Award-winning Upstream Thinking embarks on new programme

Posted: Thursday 5th November 2015

Upstream Thinking, South West Water's multi-award-winning catchment management scheme is getting to work on a new £11.8 million five year programme in 11 catchments across Devon and Cornwall.

Delivered through a partnership of South West Water, the Devon Wildlife Trust, the Cornwall Wildlife Trust, the Westcountry Rivers Trust and the Exmoor National Park Authority, the programme aims to improve natural water quality and quantity in the landscape.

Monica Read, South West Water's Business Services and Sustainability Director, said: "Hard engineering solutions, such as building new tanks and treatment works, have been at the forefront of environmental improvements in our industry. But that approach deals with the issue ‘at the end of the pipe’. Since we started Upstream Thinking in 2008 we’ve been taking a more sustainable approach, working with partners and nature to improve raw water quality at source. This keeps down costs for our customers and reduces our impact on the environment."

Programme partners are working with farmers and landowners to manage land in water sensitive ways. The target for the programme is 750 farms and have 1,300ha of moorland and other semi-natural land under revised management.

The main delivery partner organisations also work closely with a wide range of stakeholders including the Environment Agency, Natural England, the Farming and Wildlife Advisory Group (FWAG), the National Farmers Union and the local Catchment Partnerships.

Farm advisers visit farms and carry out an assessment resulting in a whole-farm plan. This includes a water management plan and includes future capital investment proposals, which will be up to 50% funded by Upstream Thinking. These can include improvements to slurry storage, fencing to keep livestock out of rivers, providing alternative water sources for livestock, better pesticide management including investment in new equipment, such as weed wipers which deliver targeted doses of herbicide.

Paul Cottington, Environment Adviser for the National Farmers Union in the South West, said: “Farmers across the South West are recognising that the land they farm provides multiple services for society, including clean water, and they are investing time and money in measures like these that will help protect water sources for the future.”

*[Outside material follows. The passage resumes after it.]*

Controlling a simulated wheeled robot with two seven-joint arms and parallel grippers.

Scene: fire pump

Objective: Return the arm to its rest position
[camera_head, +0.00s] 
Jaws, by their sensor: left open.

Work to block drainage ditches on Exmoor will also continue, with a target of restoring a further 500 hectares of peatland. Delivered by the Exmoor Mires Partnership, this part of the Upstream Thinking programme successfully investigated and restored over 2,000 hectares of land on Exmoor in 2010-15. Scientific research carried out on the moor by the University of Exeter has shown that restored bogs release a third less water during storms and 30% less dissolved organic carbon. Research by the Environment Agency indicates improvements in summer baseflows in the rivers.

Professor Richard Brazier of Exeter University said: “A landscape which stores water in the wet season and releases it more slowly in dry periods is more resilient to climatic variability and can help society to adapt to extreme weather.”

South West Water's Programme Manager Dr David Smith added: "Upstream Thinking saves water customers money, helps farmers to save money and provides better places for wildlife. South West Water is leading the water industry in finding natural ways to look after our water better.

"We are working together with our partners to put all our combined knowledge, expertise and available funding together to achieve these multiple benefits for people and the planet."